### [WHAT IS BEING ASKED]
Restate verbatim the lines between the one holding "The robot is" and the one holding "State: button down", both included, and no others.

### [GIVEN MATERIAL]
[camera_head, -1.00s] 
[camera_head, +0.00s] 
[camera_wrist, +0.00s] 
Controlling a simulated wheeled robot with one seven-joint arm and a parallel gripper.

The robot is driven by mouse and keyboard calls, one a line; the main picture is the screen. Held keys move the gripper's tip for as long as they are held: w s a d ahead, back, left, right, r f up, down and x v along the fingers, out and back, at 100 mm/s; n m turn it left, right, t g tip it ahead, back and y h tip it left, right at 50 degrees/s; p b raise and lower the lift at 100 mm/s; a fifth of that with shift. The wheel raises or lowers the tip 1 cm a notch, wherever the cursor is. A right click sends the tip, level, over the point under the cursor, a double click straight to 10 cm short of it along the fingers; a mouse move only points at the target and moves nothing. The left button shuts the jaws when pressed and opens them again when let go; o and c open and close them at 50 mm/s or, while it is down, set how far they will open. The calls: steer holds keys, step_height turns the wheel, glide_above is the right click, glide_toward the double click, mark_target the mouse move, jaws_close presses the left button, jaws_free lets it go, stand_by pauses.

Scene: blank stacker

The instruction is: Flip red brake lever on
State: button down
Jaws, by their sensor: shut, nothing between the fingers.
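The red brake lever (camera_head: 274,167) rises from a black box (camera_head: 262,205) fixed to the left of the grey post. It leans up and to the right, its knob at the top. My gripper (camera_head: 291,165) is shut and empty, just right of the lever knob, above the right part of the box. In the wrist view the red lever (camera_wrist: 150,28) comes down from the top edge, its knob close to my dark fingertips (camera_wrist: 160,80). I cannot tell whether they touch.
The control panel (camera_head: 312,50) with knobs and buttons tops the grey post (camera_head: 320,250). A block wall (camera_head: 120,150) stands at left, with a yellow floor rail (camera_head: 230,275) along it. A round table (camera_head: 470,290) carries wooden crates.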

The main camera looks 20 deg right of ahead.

### [TASK RESPONSE]
The robot is driven by mouse and keyboard calls, one a line; the main picture is the screen. Held keys move the gripper's tip for as long as they are held: w s a d ahead, back, left, right, r f up, down and x v along the fingers, out and back, at 100 mm/s; n m turn it left, right, t g tip it ahead, back and y h tip it left, right at 50 degrees/s; p b raise and lower the lift at 100 mm/s; a fifth of that with shift. The wheel raises or lowers the tip 1 cm a notch, wherever the cursor is. A right click sends the tip, level, over the point under the cursor, a double click straight to 10 cm short of it along the fingers; a mouse move only points at the target and moves nothing. The left button shuts the jaws when pressed and opens them again when let go; o and c open and close them at 50 mm/s or, while it is down, set how far they will open. The calls: steer holds keys, step_height turns the wheel, glide_above is the right click, glide_toward the double click, mark_target the mouse move, jaws_close presses the left button, jaws_free lets it go, stand_by pauses.

Scene: blank stacker

The instruction is: Flip red brake lever on
State: button down

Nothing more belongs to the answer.